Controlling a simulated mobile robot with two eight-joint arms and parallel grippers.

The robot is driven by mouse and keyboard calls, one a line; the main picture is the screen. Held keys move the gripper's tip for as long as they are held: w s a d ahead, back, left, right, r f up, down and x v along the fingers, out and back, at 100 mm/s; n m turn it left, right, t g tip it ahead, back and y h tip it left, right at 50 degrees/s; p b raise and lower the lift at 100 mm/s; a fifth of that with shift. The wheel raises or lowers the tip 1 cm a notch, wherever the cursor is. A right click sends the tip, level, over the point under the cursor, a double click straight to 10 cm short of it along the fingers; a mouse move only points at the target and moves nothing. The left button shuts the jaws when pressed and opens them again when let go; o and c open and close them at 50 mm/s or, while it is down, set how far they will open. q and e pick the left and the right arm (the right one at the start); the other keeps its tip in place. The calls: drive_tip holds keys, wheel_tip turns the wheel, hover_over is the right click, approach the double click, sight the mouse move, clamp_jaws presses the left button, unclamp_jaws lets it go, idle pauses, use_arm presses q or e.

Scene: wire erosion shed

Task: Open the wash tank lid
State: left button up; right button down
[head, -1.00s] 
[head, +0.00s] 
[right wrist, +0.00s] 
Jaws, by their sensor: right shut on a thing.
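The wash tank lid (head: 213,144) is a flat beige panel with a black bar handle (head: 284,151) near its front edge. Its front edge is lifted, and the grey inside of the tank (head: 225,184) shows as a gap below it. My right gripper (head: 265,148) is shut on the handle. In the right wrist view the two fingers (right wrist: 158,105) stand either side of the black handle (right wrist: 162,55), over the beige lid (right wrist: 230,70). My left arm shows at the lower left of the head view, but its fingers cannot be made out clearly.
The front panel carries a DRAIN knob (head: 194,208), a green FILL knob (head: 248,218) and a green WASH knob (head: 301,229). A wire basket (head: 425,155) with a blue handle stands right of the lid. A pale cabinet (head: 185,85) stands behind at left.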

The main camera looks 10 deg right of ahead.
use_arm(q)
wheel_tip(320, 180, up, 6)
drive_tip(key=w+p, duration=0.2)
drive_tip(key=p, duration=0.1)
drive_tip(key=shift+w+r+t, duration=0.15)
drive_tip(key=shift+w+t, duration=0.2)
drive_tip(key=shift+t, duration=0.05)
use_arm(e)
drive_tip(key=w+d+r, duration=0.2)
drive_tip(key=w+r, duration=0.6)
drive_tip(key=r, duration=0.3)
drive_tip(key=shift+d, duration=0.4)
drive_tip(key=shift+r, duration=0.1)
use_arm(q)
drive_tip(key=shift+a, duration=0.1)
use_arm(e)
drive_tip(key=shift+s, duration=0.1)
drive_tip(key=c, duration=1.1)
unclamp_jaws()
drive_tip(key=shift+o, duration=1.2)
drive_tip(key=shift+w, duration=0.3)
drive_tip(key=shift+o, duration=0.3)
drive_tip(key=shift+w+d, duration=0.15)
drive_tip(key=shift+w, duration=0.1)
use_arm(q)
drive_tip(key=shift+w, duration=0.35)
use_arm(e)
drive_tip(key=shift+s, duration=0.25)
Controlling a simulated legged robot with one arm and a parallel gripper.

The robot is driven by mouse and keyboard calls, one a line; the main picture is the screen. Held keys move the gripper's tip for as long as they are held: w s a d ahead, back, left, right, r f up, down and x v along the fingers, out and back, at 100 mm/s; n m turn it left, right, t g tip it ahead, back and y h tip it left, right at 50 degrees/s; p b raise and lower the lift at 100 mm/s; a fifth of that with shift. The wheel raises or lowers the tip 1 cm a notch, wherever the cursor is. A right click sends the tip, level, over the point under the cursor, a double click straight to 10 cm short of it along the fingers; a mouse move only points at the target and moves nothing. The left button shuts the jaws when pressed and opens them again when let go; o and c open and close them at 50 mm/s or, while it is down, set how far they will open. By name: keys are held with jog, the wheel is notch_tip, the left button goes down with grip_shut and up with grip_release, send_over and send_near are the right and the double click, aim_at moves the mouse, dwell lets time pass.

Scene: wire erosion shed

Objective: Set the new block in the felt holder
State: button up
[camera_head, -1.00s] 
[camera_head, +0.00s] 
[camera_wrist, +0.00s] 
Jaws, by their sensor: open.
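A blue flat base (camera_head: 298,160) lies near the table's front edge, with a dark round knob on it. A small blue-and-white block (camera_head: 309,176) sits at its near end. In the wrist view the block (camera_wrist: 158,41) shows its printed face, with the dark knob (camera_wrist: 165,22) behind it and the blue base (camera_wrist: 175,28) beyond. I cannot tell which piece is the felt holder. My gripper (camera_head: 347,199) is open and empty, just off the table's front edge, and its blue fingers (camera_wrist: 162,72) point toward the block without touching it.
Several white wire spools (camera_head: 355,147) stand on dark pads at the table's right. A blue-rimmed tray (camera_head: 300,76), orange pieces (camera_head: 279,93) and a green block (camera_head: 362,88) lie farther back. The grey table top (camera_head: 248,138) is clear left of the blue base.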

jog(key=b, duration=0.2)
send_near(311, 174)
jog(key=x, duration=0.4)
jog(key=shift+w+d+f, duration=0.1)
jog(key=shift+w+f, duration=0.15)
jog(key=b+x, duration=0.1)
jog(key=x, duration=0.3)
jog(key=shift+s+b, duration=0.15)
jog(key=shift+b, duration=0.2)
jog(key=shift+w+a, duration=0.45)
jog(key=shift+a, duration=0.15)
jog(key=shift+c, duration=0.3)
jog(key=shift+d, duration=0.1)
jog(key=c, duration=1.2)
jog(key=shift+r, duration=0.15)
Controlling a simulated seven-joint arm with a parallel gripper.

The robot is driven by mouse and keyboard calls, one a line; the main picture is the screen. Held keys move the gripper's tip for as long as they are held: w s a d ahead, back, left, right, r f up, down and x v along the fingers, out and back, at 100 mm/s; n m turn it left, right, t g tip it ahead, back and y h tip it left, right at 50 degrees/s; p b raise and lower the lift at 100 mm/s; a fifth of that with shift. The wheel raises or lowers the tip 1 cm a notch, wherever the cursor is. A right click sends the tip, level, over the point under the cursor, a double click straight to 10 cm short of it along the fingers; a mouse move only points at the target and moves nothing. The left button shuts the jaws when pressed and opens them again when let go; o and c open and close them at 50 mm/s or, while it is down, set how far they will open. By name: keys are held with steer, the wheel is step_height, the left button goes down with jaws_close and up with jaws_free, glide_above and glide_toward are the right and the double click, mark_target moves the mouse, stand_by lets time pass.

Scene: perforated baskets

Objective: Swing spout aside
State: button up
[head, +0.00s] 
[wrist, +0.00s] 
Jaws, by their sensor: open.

(Exercise goal)
Output the records exactly, including every line.

(Result below)
Controlling a simulated mobile robot with two eight-joint arms and parallel grippers.

The robot is driven by mouse and keyboard calls, one a line; the main picture is the screen. Held keys move the gripper's tip for as long as they are held: w s a d ahead, back, left, right, r f up, down and x v along the fingers, out and back, at 100 mm/s; n m turn it left, right, t g tip it ahead, back and y h tip it left, right at 50 degrees/s; p b raise and lower the lift at 100 mm/s; a fifth of that with shift. The wheel raises or lowers the tip 1 cm a notch, wherever the cursor is. A right click sends the tip, level, over the point under the cursor, a double click straight to 10 cm short of it along the fingers; a mouse move only points at the target and moves nothing. The left button shuts the jaws when pressed and opens them again when let go; o and c open and close them at 50 mm/s or, while it is down, set how far they will open. q and e pick the left and the right arm (the right one at the start); the other keeps its tip in place. The calls: drive_tip holds keys, wheel_tip turns the wheel, hover_over is the right click, approach the double click, sight the mouse move, clamp_jaws presses the left button, unclamp_jaws lets it go, idle pauses, use_arm presses q or e.

Scene: wire erosion shed

Task: Open the wash tank lid
State: left button up; right button down
[head, -1.00s] 
[head, +0.00s] 
[right wrist, +0.00s] 
Jaws, by their sensor: right shut on a thing.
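The wash tank lid (head: 213,144) is a flat beige panel with a black bar handle (head: 284,151) near its front edge. Its front edge is lifted, and the grey inside of the tank (head: 225,184) shows as a gap below it. My right gripper (head: 265,148) is shut on the handle. In the right wrist view the two fingers (right wrist: 158,105) stand either side of the black handle (right wrist: 162,55), over the beige lid (right wrist: 230,70). My left arm shows at the lower left of the head view, but its fingers cannot be made out clearly.
The front panel carries a DRAIN knob (head: 194,208), a green FILL knob (head: 248,218) and a green WASH knob (head: 301,229). A wire basket (head: 425,155) with a blue handle stands right of the lid. A pale cabinet (head: 185,85) stands behind at left.

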The main camera looks 10 deg right of ahead.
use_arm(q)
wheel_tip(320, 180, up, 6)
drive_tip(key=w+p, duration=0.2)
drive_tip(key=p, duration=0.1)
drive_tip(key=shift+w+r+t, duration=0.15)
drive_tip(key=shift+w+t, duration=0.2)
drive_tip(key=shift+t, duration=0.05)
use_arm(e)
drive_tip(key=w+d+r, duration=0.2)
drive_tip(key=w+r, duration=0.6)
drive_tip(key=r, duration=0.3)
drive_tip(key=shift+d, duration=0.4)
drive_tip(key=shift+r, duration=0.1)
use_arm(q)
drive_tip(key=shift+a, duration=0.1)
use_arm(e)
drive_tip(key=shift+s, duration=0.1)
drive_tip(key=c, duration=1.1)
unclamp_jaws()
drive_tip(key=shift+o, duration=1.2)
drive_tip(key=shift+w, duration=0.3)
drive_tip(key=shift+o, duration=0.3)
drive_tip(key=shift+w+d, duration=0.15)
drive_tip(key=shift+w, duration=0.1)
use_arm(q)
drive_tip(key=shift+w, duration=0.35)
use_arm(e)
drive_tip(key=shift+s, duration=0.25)
Controlling a simulated legged robot with one arm and a parallel gripper.

The robot is driven by mouse and keyboard calls, one a line; the main picture is the screen. Held keys move the gripper's tip for as long as they are held: w s a d ahead, back, left, right, r f up, down and x v along the fingers, out and back, at 100 mm/s; n m turn it left, right, t g tip it ahead, back and y h tip it left, right at 50 degrees/s; p b raise and lower the lift at 100 mm/s; a fifth of that with shift. The wheel raises or lowers the tip 1 cm a notch, wherever the cursor is. A right click sends the tip, level, over the point under the cursor, a double click straight to 10 cm short of it along the fingers; a mouse move only points at the target and moves nothing. The left button shuts the jaws when pressed and opens them again when let go; o and c open and close them at 50 mm/s or, while it is down, set how far they will open. By name: keys are held with jog, the wheel is notch_tip, the left button goes down with grip_shut and up with grip_release, send_over and send_near are the right and the double click, aim_at moves the mouse, dwell lets time pass.

Scene: wire erosion shed

Objective: Set the new block in the felt holder
State: button up
[camera_head, -1.00s] 
[camera_head, +0.00s] 
[camera_wrist, +0.00s] 
Jaws, by their sensor: open.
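A blue flat base (camera_head: 298,160) lies near the table's front edge, with a dark round knob on it. A small blue-and-white block (camera_head: 309,176) sits at its near end. In the wrist view the block (camera_wrist: 158,41) shows its printed face, with the dark knob (camera_wrist: 165,22) behind it and the blue base (camera_wrist: 175,28) beyond. I cannot tell which piece is the felt holder. My gripper (camera_head: 347,199) is open and empty, just off the table's front edge, and its blue fingers (camera_wrist: 162,72) point toward the block without touching it.
Several white wire spools (camera_head: 355,147) stand on dark pads at the table's right. A blue-rimmed tray (camera_head: 300,76), orange pieces (camera_head: 279,93) and a green block (camera_head: 362,88) lie farther back. The grey table top (camera_head: 248,138) is clear left of the blue base.

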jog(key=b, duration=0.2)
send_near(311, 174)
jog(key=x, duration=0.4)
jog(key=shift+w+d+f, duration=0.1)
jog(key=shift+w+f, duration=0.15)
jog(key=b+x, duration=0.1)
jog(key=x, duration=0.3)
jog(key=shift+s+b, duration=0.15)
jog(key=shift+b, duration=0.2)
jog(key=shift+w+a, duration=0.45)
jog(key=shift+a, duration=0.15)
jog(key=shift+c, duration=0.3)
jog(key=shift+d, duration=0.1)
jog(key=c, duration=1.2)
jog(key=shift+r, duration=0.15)
Controlling a simulated seven-joint arm with a parallel gripper.

The robot is driven by mouse and keyboard calls, one a line; the main picture is the screen. Held keys move the gripper's tip for as long as they are held: w s a d ahead, back, left, right, r f up, down and x v along the fingers, out and back, at 100 mm/s; n m turn it left, right, t g tip it ahead, back and y h tip it left, right at 50 degrees/s; p b raise and lower the lift at 100 mm/s; a fifth of that with shift. The wheel raises or lowers the tip 1 cm a notch, wherever the cursor is. A right click sends the tip, level, over the point under the cursor, a double click straight to 10 cm short of it along the fingers; a mouse move only points at the target and moves nothing. The left button shuts the jaws when pressed and opens them again when let go; o and c open and close them at 50 mm/s or, while it is down, set how far they will open. By name: keys are held with steer, the wheel is step_height, the left button goes down with jaws_close and up with jaws_free, glide_above and glide_toward are the right and the double click, mark_target moves the mouse, stand_by lets time pass.

Scene: perforated baskets

Objective: Swing spout aside
State: button up
[head, +0.00s] 
[wrist, +0.00s] 
Jaws, by their sensor: open.

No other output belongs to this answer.